Exercise at home Mia Hawkins

Mia Hawkins Brand AmbassadorWe’ve been chatting to our fabulous Brand Ambassador Mia Hawkins about exercise at home during these restricted times.

If you’re usually down at the gym, or at a class and can’t get there at the moment then read on as Mia has some suggestions for stretches you can do at home to keep everything supple and strong. Her tip for today is all about releasing the back.

Mia says: “To release tension in the back which can come from lack of movement & regular exercise, I recommend doing lunges and half split to stretch hamstrings. If you’ve never done a lunge, don’t worry it’s really easy-to-learn, safe and incredibly effective exercise.

It targets the quadriceps and the glutes most intensely, but also hits the hamstrings, calves and core. And, there  are many potential advantages to including lunges in your routine. Here are some benefits:

Better Balance

Lunges are unilateral exercises, meaning that they train one side of your body independently from the other.

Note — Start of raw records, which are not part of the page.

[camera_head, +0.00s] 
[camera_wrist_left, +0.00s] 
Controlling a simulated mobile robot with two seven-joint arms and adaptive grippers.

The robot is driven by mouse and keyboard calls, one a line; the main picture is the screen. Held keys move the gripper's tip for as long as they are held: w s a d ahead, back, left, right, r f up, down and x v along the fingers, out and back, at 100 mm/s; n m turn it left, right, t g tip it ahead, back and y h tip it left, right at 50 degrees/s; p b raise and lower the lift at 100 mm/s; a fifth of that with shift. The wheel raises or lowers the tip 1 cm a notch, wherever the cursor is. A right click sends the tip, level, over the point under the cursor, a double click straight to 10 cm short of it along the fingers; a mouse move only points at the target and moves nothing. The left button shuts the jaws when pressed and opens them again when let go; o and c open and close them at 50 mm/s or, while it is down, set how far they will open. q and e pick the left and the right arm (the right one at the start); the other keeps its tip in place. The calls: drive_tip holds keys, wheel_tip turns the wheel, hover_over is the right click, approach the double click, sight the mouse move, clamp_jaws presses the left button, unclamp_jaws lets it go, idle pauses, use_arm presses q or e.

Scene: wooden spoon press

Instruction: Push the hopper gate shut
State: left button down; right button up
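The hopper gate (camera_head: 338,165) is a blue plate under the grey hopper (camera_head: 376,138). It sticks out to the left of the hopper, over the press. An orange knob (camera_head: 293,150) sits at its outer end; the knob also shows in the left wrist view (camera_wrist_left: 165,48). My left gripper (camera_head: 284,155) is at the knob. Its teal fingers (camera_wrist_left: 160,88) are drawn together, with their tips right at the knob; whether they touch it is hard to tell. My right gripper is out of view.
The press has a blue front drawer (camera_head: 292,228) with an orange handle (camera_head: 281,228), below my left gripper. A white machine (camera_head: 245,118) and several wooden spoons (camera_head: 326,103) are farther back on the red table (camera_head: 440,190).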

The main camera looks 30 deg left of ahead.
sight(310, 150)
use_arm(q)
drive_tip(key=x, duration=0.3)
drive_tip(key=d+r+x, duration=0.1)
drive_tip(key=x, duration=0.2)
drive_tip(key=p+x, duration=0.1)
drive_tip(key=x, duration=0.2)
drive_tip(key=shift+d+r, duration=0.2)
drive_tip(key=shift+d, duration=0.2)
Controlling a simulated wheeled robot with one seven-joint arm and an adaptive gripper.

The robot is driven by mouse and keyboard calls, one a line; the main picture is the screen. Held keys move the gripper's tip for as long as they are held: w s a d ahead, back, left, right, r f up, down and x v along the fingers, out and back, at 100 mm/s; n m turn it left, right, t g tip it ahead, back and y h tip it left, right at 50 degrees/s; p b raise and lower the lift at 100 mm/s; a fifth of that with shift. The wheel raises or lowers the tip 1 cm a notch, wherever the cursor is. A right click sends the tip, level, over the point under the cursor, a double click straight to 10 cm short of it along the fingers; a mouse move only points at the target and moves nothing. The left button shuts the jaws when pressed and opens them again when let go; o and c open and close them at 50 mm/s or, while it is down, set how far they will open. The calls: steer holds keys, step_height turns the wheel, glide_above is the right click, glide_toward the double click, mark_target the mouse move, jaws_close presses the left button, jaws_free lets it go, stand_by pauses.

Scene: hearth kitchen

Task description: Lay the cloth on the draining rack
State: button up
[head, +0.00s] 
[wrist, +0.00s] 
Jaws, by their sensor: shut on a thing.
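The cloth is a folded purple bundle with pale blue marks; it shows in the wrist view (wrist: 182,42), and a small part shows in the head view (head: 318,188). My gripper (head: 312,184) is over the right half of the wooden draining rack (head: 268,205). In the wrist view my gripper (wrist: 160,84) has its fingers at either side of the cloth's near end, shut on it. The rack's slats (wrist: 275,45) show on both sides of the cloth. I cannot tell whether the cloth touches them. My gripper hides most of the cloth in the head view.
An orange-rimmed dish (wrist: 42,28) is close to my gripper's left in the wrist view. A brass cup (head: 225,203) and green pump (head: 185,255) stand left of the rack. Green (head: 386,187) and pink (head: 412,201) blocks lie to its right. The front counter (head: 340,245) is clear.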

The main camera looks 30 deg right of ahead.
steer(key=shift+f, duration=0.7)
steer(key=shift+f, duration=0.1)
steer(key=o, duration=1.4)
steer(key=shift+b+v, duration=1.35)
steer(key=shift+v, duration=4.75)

Training one side at a time vastly improves your balance and coordination.

Bilateral leg exercises like the squat and deadlift are best for overall strength and muscle building purposes. But they simply can’t deliver the balance and stabilization benefits that lunges do.

Superior Symmetry

Possibly the best benefit of the lunge exercise is that you can “even out” strength and muscular imbalances by bringing your weak side up to par with your stronger side.

In effect, this can improve your strength on squats and deadlifts because you eliminate the “weak link” that would otherwise hold back your progress.

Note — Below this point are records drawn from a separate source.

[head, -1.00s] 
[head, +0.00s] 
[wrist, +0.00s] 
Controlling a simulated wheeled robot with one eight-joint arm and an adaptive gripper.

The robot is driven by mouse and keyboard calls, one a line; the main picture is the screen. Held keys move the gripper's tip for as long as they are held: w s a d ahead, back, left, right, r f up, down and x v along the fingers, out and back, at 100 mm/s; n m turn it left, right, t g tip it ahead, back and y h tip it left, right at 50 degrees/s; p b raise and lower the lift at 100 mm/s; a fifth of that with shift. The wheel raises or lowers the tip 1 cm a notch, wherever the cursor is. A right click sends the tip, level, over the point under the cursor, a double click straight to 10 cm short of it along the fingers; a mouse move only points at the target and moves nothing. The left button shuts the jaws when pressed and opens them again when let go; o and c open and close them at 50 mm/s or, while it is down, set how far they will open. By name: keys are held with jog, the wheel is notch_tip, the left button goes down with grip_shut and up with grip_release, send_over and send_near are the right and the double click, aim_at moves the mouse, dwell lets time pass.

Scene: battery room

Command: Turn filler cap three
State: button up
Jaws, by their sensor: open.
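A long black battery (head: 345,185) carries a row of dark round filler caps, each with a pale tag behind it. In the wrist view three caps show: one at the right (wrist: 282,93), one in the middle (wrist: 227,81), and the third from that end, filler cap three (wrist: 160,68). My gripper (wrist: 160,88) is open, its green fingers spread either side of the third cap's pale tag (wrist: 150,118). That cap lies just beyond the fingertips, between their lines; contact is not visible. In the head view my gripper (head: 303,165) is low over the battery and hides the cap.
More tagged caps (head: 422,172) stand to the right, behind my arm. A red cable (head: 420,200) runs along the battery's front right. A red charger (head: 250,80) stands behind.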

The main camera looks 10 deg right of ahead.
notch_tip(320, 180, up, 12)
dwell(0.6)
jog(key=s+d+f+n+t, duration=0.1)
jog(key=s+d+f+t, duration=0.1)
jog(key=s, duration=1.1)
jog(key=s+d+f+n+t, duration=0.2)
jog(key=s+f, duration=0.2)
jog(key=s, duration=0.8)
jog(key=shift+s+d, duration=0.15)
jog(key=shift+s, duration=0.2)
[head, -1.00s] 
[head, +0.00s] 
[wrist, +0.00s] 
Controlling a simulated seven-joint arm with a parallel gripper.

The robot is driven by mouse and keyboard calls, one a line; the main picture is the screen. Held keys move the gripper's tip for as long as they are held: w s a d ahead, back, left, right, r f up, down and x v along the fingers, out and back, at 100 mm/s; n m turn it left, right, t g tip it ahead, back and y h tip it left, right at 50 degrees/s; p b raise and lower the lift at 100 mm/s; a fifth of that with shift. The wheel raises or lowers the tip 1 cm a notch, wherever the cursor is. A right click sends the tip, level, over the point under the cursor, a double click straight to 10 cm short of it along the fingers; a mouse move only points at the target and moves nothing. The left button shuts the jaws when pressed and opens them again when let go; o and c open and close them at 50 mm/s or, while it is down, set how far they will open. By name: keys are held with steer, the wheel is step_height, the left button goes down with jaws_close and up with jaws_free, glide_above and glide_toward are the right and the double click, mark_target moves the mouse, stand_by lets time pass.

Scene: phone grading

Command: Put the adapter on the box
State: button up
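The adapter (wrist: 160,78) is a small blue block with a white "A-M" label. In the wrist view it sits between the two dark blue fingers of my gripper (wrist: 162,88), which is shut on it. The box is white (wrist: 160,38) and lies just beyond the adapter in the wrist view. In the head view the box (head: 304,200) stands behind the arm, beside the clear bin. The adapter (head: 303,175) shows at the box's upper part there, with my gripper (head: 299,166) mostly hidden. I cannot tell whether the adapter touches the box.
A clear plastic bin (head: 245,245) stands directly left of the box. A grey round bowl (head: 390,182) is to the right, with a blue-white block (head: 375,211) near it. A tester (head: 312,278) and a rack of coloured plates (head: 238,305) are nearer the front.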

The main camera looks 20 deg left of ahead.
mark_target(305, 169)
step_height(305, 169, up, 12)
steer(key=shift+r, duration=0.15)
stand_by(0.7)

Increased Hip Flexor Flexibility

The lunge technique forces you to stretch your hip flexor muscles, which are chronically tight for many individuals in today’s increasingly sedentary world.

The lunge exercise certainly isnt’t the end-all, be-all for hip flexibility. But it’s a good start! For a more complete solution to your flexibility woes, implement a well-structured stretching and mobility routine.

Improved Glute Activation

Most lifters cannot fully utilize their gluteal muscles because they are inhibited by overactive hip flexors and spinal erectors. However, these overactive muscles are neutralized when performing lunges (with proper form). The result is that your body is in a position where you’re able to isolate and activate the glutes.

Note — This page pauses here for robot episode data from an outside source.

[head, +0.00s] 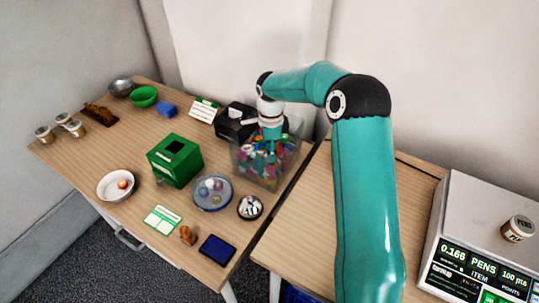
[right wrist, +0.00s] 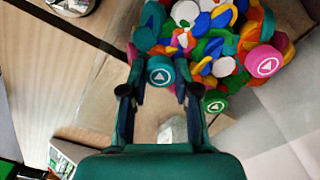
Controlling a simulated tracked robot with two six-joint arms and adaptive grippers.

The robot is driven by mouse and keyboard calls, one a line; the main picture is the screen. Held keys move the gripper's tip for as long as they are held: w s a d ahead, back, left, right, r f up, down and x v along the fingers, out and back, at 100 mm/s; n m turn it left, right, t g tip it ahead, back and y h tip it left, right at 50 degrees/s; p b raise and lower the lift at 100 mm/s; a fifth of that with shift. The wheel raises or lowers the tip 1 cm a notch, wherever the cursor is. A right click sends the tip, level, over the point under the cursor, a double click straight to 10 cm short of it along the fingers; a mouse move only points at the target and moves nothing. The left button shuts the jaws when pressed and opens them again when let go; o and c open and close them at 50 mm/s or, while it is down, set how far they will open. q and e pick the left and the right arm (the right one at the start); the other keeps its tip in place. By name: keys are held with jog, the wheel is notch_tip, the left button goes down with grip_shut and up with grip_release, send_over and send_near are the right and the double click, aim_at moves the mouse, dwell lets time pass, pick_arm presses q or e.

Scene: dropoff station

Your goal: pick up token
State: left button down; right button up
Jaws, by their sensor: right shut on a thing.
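A clear bin (head: 282,172) filled with many coloured tokens (head: 262,168) stands at the right end of the left table. My right gripper (head: 271,148) points down into the top of this bin. In the right wrist view my right gripper (right wrist: 158,84) is shut on a teal token (right wrist: 160,70) with a white triangle mark. The heap of tokens (right wrist: 215,40) lies just beyond the fingertips. A pink token (right wrist: 264,62) and a green token (right wrist: 215,102) lie nearby. The held token cannot be made out in the head view. My left gripper is not in view.
A black box (head: 235,122) stands close behind the bin. A green slotted box (head: 175,160), a round tray (head: 212,192), a white bowl (head: 118,186) and a blue pad (head: 217,250) share the table. A scale (head: 480,225) bearing a jar (head: 518,228) stands at right.

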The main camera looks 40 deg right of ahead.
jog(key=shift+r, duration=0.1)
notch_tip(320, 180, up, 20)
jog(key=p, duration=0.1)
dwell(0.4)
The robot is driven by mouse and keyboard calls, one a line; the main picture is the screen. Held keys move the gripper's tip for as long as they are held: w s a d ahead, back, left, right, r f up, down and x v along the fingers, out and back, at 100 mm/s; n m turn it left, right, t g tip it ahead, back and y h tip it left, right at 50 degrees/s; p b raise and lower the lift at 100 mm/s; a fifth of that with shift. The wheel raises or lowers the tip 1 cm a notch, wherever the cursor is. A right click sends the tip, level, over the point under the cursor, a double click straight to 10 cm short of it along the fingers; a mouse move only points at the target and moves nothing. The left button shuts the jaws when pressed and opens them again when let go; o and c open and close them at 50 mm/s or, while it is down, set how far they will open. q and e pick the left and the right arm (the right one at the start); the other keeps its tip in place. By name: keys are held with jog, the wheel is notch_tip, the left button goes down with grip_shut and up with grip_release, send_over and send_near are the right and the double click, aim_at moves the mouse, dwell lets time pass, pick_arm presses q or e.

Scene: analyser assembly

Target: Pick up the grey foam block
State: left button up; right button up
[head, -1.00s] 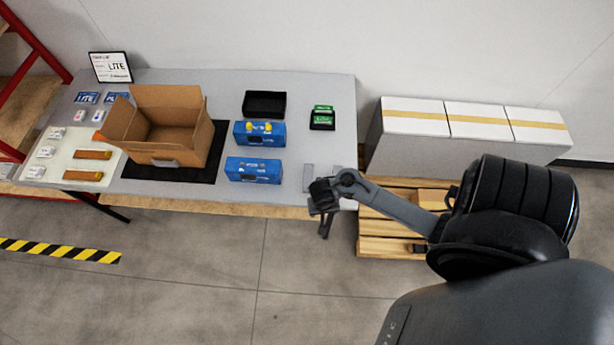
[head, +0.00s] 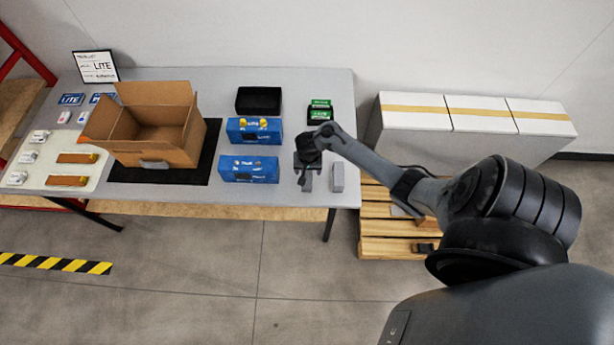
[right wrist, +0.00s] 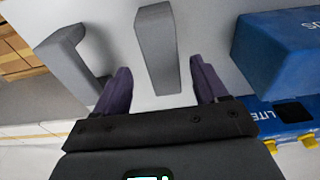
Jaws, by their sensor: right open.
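Two grey foam blocks lie on the table near its front right corner. One grey block (head: 306,183) is partly hidden under my right gripper (head: 307,164); the other grey block (head: 338,177) lies just to its right. In the right wrist view, the first block (right wrist: 158,48) lies ahead of and between the two open fingertips of my right gripper (right wrist: 163,82), with gaps on both sides. The second block (right wrist: 72,58) is left of the left finger. My right gripper is open and empty. My left gripper is not in view.
Blue boxes (head: 249,169) stand left of the gripper; one shows close on the right in the right wrist view (right wrist: 280,50). An open cardboard box (head: 150,150), a black tray (head: 258,100) and green packs (head: 320,112) are also on the table (head: 215,80).

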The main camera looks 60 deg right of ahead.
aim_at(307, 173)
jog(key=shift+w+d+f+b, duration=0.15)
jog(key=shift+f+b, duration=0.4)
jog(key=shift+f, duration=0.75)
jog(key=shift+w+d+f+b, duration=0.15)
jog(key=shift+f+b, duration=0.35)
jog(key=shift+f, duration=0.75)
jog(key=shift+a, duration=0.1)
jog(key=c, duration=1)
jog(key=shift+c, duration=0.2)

Note: exercises like the glute bridge, glute-ham raise or cable pull through should also be used if glute activation is a primary goal.

Better Core Stability

You can say that nearly all weight lifting exercises improve your core stability (i.e. the ability to control spinal and pelvic position, particularly during movement). However, lunges make most of these exercises appear insignificant in this regard.

With lunges, you have to work hard to keep your torso upright – without using spinal extension to compensate for poor pelvic position – as you lunge up and down. It’s easier said than done.

Spinal Deloading

The lunge, especially the dumbbell variation, deloads your spine. Exercises like squats do the opposite.

Spinal loading isn’t a bad thing in and of itself. However, deloading is beneficial for giving your spine some rest and recovery especially if you’ve been training for a while.